## WHAT NEEDS TO BE DONE
In the listing below, count the lines with "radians" and report only the figure.

## RECORDED DATA
- - - - - - -

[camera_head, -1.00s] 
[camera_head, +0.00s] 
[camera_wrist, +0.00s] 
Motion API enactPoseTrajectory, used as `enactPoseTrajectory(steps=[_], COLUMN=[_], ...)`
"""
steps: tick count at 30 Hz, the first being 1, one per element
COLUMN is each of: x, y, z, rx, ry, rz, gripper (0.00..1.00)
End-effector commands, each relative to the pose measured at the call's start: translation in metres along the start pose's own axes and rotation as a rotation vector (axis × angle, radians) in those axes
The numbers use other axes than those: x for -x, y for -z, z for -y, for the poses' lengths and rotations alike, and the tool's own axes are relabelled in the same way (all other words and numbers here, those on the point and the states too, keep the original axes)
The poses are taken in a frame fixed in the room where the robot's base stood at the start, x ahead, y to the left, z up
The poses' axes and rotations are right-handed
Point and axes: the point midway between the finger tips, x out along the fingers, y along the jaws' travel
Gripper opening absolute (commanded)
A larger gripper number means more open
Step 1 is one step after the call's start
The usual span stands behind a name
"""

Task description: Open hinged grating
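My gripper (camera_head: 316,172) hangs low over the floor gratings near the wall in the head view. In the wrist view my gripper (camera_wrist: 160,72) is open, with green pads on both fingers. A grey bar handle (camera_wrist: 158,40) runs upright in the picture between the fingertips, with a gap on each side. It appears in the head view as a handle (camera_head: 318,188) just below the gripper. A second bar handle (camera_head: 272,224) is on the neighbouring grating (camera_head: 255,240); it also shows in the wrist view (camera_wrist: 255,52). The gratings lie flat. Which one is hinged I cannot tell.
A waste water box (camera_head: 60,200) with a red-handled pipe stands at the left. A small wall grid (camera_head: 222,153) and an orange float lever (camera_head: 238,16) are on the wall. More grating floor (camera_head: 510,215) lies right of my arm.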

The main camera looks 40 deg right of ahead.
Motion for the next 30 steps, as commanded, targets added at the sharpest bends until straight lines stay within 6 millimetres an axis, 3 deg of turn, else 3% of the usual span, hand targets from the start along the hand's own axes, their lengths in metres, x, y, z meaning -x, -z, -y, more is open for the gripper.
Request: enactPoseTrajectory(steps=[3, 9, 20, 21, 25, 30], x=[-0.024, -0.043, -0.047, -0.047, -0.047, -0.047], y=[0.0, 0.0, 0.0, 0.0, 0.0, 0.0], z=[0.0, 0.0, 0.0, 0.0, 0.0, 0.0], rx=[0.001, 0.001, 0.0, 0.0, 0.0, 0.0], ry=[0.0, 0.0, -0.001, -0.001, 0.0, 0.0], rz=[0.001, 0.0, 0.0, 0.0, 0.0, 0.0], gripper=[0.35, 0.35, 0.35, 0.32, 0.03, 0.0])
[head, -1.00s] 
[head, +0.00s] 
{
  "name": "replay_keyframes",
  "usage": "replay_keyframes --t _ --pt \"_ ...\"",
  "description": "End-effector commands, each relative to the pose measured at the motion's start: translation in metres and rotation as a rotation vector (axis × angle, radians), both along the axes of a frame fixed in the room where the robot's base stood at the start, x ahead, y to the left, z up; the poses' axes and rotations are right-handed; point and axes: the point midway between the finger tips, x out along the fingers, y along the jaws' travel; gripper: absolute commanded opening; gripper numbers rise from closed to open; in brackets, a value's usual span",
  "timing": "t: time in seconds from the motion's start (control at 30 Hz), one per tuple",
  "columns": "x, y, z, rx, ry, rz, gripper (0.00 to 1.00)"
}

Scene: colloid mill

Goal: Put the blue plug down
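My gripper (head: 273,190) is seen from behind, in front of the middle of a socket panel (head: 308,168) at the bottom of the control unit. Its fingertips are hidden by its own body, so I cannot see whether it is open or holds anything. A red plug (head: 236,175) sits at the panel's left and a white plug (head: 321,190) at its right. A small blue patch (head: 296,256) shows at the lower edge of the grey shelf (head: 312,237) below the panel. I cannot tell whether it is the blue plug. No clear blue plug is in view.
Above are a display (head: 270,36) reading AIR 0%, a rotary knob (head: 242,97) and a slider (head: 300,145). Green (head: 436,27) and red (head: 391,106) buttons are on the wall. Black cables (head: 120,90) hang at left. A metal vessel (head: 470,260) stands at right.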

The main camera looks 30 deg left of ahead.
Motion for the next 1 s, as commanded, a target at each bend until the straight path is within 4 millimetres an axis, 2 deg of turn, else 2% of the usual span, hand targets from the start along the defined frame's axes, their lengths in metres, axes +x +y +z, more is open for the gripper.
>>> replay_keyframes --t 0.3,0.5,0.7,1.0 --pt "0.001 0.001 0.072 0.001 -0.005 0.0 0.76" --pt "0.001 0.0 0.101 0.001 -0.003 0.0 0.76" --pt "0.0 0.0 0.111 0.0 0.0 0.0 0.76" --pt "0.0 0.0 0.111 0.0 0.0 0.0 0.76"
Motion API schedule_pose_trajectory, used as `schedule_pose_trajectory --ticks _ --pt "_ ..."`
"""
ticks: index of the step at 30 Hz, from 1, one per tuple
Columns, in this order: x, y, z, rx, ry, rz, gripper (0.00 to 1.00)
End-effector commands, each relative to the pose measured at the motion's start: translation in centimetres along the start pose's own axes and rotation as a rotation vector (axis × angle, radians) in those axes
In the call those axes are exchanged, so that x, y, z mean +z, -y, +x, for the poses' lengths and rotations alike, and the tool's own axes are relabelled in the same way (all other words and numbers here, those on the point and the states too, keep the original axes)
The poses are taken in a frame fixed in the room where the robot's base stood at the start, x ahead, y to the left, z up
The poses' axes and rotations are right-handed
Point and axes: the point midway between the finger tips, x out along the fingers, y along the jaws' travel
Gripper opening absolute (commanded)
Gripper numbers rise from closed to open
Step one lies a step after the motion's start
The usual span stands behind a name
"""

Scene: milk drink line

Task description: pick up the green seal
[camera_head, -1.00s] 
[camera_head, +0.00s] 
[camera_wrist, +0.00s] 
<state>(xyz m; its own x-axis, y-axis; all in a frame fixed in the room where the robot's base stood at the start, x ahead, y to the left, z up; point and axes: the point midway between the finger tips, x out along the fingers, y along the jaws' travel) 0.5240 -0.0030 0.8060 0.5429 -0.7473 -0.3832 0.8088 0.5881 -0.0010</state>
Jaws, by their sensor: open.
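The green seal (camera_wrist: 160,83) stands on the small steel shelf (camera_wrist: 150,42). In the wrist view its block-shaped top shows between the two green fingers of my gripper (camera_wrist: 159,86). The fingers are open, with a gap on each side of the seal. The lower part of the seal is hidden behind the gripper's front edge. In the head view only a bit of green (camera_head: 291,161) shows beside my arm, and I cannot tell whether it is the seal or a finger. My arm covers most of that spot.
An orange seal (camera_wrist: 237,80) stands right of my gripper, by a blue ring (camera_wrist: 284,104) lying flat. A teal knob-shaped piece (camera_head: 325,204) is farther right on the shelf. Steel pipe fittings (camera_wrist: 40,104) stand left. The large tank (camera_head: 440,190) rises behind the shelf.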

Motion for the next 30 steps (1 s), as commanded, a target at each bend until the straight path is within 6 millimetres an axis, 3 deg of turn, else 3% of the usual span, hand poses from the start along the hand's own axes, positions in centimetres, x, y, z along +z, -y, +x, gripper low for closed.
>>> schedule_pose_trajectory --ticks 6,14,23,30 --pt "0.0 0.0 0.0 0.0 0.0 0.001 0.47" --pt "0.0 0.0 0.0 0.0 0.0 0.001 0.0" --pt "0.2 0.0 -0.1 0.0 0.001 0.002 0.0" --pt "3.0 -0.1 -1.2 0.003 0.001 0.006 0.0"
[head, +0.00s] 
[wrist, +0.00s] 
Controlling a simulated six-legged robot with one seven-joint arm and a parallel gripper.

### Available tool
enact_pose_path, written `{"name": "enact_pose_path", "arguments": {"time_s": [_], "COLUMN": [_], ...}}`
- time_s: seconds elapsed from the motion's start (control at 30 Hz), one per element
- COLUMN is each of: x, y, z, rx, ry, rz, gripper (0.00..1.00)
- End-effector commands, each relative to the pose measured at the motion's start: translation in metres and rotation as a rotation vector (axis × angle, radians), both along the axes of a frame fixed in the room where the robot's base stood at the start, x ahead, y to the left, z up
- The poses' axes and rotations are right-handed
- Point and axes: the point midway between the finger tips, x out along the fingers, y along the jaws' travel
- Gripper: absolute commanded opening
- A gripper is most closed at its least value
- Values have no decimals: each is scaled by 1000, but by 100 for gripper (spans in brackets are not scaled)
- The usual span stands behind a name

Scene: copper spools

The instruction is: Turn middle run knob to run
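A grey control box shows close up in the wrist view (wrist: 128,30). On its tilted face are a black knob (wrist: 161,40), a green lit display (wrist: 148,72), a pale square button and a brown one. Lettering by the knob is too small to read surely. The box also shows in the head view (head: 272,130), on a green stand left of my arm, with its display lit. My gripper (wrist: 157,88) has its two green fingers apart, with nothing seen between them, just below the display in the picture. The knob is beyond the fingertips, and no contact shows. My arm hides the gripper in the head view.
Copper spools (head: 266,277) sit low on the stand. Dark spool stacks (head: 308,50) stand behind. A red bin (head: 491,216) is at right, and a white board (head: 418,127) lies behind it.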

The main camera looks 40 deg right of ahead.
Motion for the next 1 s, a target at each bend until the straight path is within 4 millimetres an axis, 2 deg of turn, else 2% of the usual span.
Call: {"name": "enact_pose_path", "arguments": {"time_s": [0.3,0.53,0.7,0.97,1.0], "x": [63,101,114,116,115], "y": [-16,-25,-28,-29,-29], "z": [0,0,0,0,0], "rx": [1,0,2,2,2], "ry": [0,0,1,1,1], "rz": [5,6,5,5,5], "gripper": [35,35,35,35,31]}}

- - - - - - -

## TASK ANSWER
4